Zarząd chorzowskiego Ruchu ze "smutkiem i ubolewaniem" przyjął informację o bójce z udziałem kibiców tego klubu, do jakiej doszło w niedzielę na plaży w Gdyni i zdecydowanie "odciął się od aktów agresji i przemocy".
Na plaży młodzi ludzie w szalikach Ruchu Chorzów starli się z przebywającą w tym miejscu grupą marynarzy z Meksyku. Doszło do bójki. Jedna osoba przebywa na obserwacji w szpitalu. Policja zatrzymała trzech uczestników zajść.
Propagują pozytywny doping
"Mamy nadzieję, że ani klub, ani jego prawdziwi kibice nie będą w żaden sposób utożsamiani z tymi wydarzeniami. Od wielu lat z zaangażowaniem propagujemy pozytywny i zgodny z literą prawa doping i inicjujemy kampanie społeczne popularyzujące futbol.
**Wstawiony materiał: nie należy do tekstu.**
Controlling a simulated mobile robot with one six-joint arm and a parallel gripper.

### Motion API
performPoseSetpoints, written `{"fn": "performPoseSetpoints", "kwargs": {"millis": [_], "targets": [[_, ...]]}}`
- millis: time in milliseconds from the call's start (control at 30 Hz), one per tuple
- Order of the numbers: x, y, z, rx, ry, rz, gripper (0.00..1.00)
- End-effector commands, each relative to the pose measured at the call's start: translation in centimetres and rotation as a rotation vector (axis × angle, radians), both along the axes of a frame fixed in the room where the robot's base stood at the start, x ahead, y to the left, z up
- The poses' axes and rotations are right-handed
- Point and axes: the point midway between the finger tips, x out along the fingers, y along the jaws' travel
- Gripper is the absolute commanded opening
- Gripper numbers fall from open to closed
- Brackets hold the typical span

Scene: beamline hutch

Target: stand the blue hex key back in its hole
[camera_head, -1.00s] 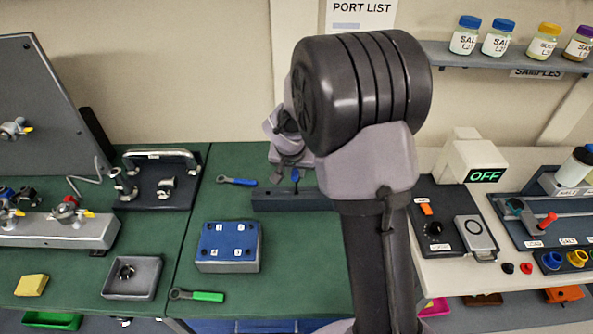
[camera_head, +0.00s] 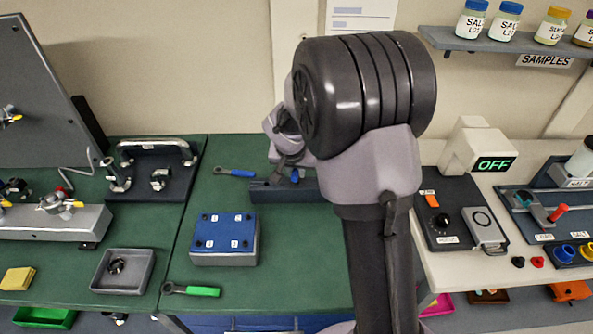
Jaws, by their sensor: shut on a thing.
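The blue hex key (camera_head: 295,176) shows as a small upright blue piece at the dark holder block (camera_head: 275,192) on the green bench. My gripper (camera_head: 287,172) is at the blue hex key, just above the block, and is shut on it. My own arm hides the right part of the block. The hole and the lower end of the key are too small to make out, so I cannot tell whether the key is in the hole.
A blue-handled wrench (camera_head: 235,172) lies left of the block. A box with a blue top (camera_head: 224,248) stands in front, with a green-handled wrench (camera_head: 191,290) nearby. A grey tray (camera_head: 105,285) is further left. The controls (camera_head: 455,225) stand right of my arm.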

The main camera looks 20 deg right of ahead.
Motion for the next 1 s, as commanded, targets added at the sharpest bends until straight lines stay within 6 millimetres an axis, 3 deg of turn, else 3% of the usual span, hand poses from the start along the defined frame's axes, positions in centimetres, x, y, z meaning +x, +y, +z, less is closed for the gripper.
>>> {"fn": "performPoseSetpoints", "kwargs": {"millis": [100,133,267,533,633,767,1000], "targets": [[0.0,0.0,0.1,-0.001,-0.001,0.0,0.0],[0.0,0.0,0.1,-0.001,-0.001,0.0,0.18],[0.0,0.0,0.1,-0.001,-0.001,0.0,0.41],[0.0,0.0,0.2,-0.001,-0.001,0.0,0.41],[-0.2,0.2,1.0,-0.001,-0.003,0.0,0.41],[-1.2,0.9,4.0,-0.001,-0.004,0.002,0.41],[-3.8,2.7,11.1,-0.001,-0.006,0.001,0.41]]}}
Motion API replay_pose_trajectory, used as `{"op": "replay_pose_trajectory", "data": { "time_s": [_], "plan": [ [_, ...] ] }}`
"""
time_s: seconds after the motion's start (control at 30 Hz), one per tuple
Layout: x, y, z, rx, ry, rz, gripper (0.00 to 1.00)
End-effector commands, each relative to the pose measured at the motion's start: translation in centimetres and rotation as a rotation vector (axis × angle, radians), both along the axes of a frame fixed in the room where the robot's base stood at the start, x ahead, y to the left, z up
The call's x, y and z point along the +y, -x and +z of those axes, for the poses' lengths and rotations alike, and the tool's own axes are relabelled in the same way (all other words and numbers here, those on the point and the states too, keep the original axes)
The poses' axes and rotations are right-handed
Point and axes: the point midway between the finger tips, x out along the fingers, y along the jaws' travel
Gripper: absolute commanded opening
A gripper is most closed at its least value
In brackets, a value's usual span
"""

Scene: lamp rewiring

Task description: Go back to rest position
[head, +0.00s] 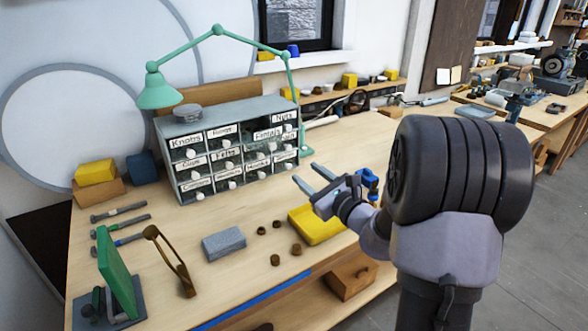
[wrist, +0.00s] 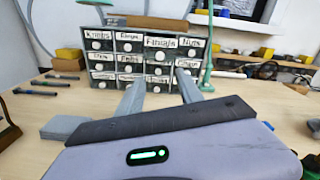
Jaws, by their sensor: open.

Niestety, szeroko opisywane przez media, negatywne zachowanie grupy pseudokibiców nie tylko godzi w dobre imię klubu, ale także stawia w złym świetle całe środowisko piłkarskie" - napisali działacze Ruchu w oświadczeniu.
Kibice Ruchu pojechali do Gdyni w związku z meczem Pucharu Polski z miejscową Arką. Gospodarze wygrali po dogrywce 3:2.